Your task is to copy every record exactly.

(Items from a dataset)
○ ○ ○ ○ ○
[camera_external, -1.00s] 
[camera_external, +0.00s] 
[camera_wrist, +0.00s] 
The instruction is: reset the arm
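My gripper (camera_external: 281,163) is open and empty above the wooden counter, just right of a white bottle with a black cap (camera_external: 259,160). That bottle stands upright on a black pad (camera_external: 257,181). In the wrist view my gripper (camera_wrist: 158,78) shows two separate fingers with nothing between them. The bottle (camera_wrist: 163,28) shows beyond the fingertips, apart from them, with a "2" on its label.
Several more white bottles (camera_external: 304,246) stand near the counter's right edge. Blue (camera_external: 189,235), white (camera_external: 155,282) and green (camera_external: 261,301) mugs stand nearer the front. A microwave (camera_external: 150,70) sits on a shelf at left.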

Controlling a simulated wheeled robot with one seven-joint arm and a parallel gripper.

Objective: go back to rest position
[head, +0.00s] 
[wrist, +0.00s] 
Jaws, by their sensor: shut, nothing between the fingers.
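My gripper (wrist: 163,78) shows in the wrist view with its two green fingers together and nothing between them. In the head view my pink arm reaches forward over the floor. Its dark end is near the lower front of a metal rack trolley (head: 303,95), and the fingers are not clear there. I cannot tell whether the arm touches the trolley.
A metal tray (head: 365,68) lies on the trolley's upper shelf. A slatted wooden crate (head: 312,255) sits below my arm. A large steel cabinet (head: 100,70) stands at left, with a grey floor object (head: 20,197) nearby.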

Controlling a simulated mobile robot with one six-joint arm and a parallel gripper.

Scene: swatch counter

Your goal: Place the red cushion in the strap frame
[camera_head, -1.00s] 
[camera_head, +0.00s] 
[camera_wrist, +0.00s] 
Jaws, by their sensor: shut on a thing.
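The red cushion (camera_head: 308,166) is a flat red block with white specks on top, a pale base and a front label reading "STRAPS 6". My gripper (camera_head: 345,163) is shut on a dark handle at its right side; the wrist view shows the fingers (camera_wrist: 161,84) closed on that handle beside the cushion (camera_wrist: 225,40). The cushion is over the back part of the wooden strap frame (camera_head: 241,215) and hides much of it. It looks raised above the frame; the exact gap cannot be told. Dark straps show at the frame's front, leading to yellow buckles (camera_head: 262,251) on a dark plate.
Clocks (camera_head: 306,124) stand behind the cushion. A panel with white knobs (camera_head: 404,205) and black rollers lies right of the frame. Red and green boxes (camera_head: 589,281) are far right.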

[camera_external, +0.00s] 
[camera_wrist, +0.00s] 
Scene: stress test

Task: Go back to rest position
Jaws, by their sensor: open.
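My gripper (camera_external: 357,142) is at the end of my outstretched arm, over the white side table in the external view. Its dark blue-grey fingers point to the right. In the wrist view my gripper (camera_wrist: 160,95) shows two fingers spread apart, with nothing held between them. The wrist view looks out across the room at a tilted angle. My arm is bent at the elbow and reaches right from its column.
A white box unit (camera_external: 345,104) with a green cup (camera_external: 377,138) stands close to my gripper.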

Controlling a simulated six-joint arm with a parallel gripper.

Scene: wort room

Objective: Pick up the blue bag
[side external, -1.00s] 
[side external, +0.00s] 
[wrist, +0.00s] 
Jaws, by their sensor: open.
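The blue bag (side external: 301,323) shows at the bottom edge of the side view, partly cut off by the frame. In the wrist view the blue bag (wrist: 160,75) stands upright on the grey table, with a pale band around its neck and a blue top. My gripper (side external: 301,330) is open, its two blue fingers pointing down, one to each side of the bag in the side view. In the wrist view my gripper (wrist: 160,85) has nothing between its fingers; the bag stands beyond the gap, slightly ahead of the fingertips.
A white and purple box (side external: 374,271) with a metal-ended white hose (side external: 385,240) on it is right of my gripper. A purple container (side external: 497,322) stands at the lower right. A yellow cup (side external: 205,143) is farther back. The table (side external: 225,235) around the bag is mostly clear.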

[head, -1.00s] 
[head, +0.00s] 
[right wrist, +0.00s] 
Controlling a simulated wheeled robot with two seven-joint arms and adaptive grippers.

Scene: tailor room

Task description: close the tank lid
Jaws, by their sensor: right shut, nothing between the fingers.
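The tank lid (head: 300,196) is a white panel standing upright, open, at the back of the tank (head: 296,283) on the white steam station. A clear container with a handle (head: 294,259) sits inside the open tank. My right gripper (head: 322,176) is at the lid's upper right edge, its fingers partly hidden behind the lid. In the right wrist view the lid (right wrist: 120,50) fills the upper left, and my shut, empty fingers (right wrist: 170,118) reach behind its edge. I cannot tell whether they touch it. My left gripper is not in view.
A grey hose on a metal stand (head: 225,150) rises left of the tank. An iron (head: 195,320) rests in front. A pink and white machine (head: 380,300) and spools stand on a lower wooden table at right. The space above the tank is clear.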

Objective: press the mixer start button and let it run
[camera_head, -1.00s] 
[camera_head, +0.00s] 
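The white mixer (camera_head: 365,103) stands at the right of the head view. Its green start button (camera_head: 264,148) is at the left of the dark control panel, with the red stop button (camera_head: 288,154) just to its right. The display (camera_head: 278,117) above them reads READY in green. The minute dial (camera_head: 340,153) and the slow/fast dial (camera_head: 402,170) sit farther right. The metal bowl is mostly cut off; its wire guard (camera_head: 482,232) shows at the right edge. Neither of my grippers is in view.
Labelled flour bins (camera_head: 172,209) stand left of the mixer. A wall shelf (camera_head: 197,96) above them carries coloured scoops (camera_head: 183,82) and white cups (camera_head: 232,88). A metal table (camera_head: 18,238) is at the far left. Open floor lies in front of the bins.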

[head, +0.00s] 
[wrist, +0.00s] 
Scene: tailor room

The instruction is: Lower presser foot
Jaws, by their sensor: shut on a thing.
○ ○ ○ ○ ○
▶ [RESULT OF THIS TASK]:
[camera_external, -1.00s] 
[camera_external, +0.00s] 
[camera_wrist, +0.00s] 
The instruction is: reset the arm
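My gripper (camera_external: 281,163) is open and empty above the wooden counter, just right of a white bottle with a black cap (camera_external: 259,160). That bottle stands upright on a black pad (camera_external: 257,181). In the wrist view my gripper (camera_wrist: 158,78) shows two separate fingers with nothing between them. The bottle (camera_wrist: 163,28) shows beyond the fingertips, apart from them, with a "2" on its label.
Several more white bottles (camera_external: 304,246) stand near the counter's right edge. Blue (camera_external: 189,235), white (camera_external: 155,282) and green (camera_external: 261,301) mugs stand nearer the front. A microwave (camera_external: 150,70) sits on a shelf at left.

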Controlling a simulated wheeled robot with one seven-joint arm and a parallel gripper.

Objective: go back to rest position
[head, +0.00s] 
[wrist, +0.00s] 
Jaws, by their sensor: shut, nothing between the fingers.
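My gripper (wrist: 163,78) shows in the wrist view with its two green fingers together and nothing between them. In the head view my pink arm reaches forward over the floor. Its dark end is near the lower front of a metal rack trolley (head: 303,95), and the fingers are not clear there. I cannot tell whether the arm touches the trolley.
A metal tray (head: 365,68) lies on the trolley's upper shelf. A slatted wooden crate (head: 312,255) sits below my arm. A large steel cabinet (head: 100,70) stands at left, with a grey floor object (head: 20,197) nearby.

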Controlling a simulated mobile robot with one six-joint arm and a parallel gripper.

Scene: swatch counter

Your goal: Place the red cushion in the strap frame
[camera_head, -1.00s] 
[camera_head, +0.00s] 
[camera_wrist, +0.00s] 
Jaws, by their sensor: shut on a thing.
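The red cushion (camera_head: 308,166) is a flat red block with white specks on top, a pale base and a front label reading "STRAPS 6". My gripper (camera_head: 345,163) is shut on a dark handle at its right side; the wrist view shows the fingers (camera_wrist: 161,84) closed on that handle beside the cushion (camera_wrist: 225,40). The cushion is over the back part of the wooden strap frame (camera_head: 241,215) and hides much of it. It looks raised above the frame; the exact gap cannot be told. Dark straps show at the frame's front, leading to yellow buckles (camera_head: 262,251) on a dark plate.
Clocks (camera_head: 306,124) stand behind the cushion. A panel with white knobs (camera_head: 404,205) and black rollers lies right of the frame. Red and green boxes (camera_head: 589,281) are far right.

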[camera_external, +0.00s] 
[camera_wrist, +0.00s] 
Scene: stress test

Task: Go back to rest position
Jaws, by their sensor: open.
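My gripper (camera_external: 357,142) is at the end of my outstretched arm, over the white side table in the external view. Its dark blue-grey fingers point to the right. In the wrist view my gripper (camera_wrist: 160,95) shows two fingers spread apart, with nothing held between them. The wrist view looks out across the room at a tilted angle. My arm is bent at the elbow and reaches right from its column.
A white box unit (camera_external: 345,104) with a green cup (camera_external: 377,138) stands close to my gripper.

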Controlling a simulated six-joint arm with a parallel gripper.

Scene: wort room

Objective: Pick up the blue bag
[side external, -1.00s] 
[side external, +0.00s] 
[wrist, +0.00s] 
Jaws, by their sensor: open.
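The blue bag (side external: 301,323) shows at the bottom edge of the side view, partly cut off by the frame. In the wrist view the blue bag (wrist: 160,75) stands upright on the grey table, with a pale band around its neck and a blue top. My gripper (side external: 301,330) is open, its two blue fingers pointing down, one to each side of the bag in the side view. In the wrist view my gripper (wrist: 160,85) has nothing between its fingers; the bag stands beyond the gap, slightly ahead of the fingertips.
A white and purple box (side external: 374,271) with a metal-ended white hose (side external: 385,240) on it is right of my gripper. A purple container (side external: 497,322) stands at the lower right. A yellow cup (side external: 205,143) is farther back. The table (side external: 225,235) around the bag is mostly clear.

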[head, -1.00s] 
[head, +0.00s] 
[right wrist, +0.00s] 
Controlling a simulated wheeled robot with two seven-joint arms and adaptive grippers.

Scene: tailor room

Task description: close the tank lid
Jaws, by their sensor: right shut, nothing between the fingers.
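The tank lid (head: 300,196) is a white panel standing upright, open, at the back of the tank (head: 296,283) on the white steam station. A clear container with a handle (head: 294,259) sits inside the open tank. My right gripper (head: 322,176) is at the lid's upper right edge, its fingers partly hidden behind the lid. In the right wrist view the lid (right wrist: 120,50) fills the upper left, and my shut, empty fingers (right wrist: 170,118) reach behind its edge. I cannot tell whether they touch it. My left gripper is not in view.
A grey hose on a metal stand (head: 225,150) rises left of the tank. An iron (head: 195,320) rests in front. A pink and white machine (head: 380,300) and spools stand on a lower wooden table at right. The space above the tank is clear.

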Objective: press the mixer start button and let it run
[camera_head, -1.00s] 
[camera_head, +0.00s] 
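The white mixer (camera_head: 365,103) stands at the right of the head view. Its green start button (camera_head: 264,148) is at the left of the dark control panel, with the red stop button (camera_head: 288,154) just to its right. The display (camera_head: 278,117) above them reads READY in green. The minute dial (camera_head: 340,153) and the slow/fast dial (camera_head: 402,170) sit farther right. The metal bowl is mostly cut off; its wire guard (camera_head: 482,232) shows at the right edge. Neither of my grippers is in view.
Labelled flour bins (camera_head: 172,209) stand left of the mixer. A wall shelf (camera_head: 197,96) above them carries coloured scoops (camera_head: 183,82) and white cups (camera_head: 232,88). A metal table (camera_head: 18,238) is at the far left. Open floor lies in front of the bins.

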[head, +0.00s] 
[wrist, +0.00s] 
Scene: tailor room

The instruction is: Lower presser foot
Jaws, by their sensor: shut on a thing.

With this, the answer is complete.